Looking forward, the trajectory seems fairly clear even if the pace is not. AI coding tools will become more capable, more integrated into development workflows, and more widely adopted. The fraction of code in most organizations that is generated with significant AI assistance will increase. The cost of code production per line will continue to fall.

In that environment, the scarcest and most valuable resource in software engineering will be the judgment to direct that code production toward meaningful outcomes. The engineers who combine deep technical understanding with the ability to use AI tools effectively with the judgment to make good architectural and product decisions with the communication skills to work across organizational boundaries will be extraordinarily valuable. There will not be enough of them.

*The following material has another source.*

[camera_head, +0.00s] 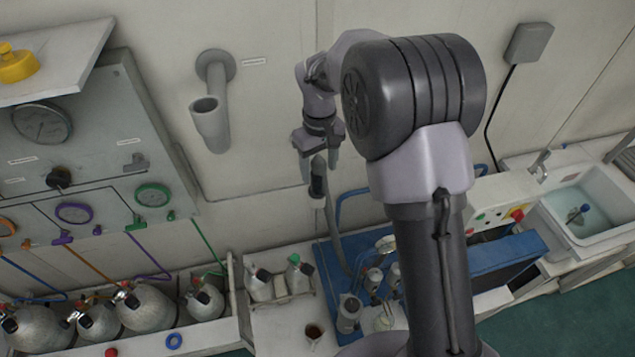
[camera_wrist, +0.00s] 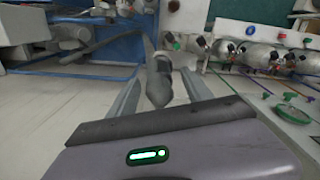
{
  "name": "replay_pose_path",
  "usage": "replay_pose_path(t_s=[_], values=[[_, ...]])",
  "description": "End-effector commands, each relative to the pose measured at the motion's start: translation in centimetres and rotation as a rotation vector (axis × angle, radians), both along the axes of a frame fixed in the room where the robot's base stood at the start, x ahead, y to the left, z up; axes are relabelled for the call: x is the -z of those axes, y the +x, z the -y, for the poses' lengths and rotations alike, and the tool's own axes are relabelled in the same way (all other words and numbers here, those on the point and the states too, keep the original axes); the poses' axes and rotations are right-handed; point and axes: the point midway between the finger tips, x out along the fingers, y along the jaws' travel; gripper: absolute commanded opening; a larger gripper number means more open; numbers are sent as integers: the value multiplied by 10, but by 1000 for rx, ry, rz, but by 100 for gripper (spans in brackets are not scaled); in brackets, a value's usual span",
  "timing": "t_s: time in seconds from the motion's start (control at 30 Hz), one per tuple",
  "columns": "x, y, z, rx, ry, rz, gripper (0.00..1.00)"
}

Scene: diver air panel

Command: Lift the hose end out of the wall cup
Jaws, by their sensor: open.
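The dark grey hose end (camera_head: 318,182) points upward near the wall, right of centre-left in the head view. A pale cup-like holder (camera_head: 318,203) shows around its lower part; how deep it sits I cannot tell. The grey hose runs down from there. My gripper (camera_head: 317,155) is open just above, fingers pointing down, with the hose end's top between or close to them. In the wrist view the hose end (camera_wrist: 159,80) lies between the two open fingers, with a gap visible at the sides. Contact is not visible.
A grey wall pipe (camera_head: 211,118) with an open mouth stands out left of my gripper. A gauge panel (camera_head: 95,140) is further left, above several gas cylinders (camera_head: 147,306). A blue bench (camera_head: 335,262) with fittings lies below. A sink (camera_head: 590,208) is at right.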

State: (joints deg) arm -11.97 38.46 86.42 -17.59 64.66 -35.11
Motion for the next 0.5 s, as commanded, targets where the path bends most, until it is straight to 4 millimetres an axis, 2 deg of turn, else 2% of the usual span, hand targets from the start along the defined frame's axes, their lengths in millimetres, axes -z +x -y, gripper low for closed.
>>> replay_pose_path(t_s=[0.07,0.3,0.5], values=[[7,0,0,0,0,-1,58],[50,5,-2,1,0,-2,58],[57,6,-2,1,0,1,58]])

The organizations that find, develop, and retain those engineers will be the ones that benefit most from the AI productivity wave. The organizations that optimize for code volume, that reward the engineers who generate the most output, that build their engineering culture around activity rather than impact, will find that AI tools have made them better at producing code that creates less value.

The best engineer on your team may well be writing less code than everyone else. They may be asking the questions that cause their teammates to build better things. They may be doing the architecture work that makes next year’s features possible. They may be doing the code reviews that prevent the incidents that never happen. They may be using AI tools selectively and thoughtfully in ways that make their output smaller but more valuable.

The only way to know is to look past the metrics that are easy to collect and develop the engineering leadership depth to evaluate what actually matters. That has always been true. AI tools have made it more urgent.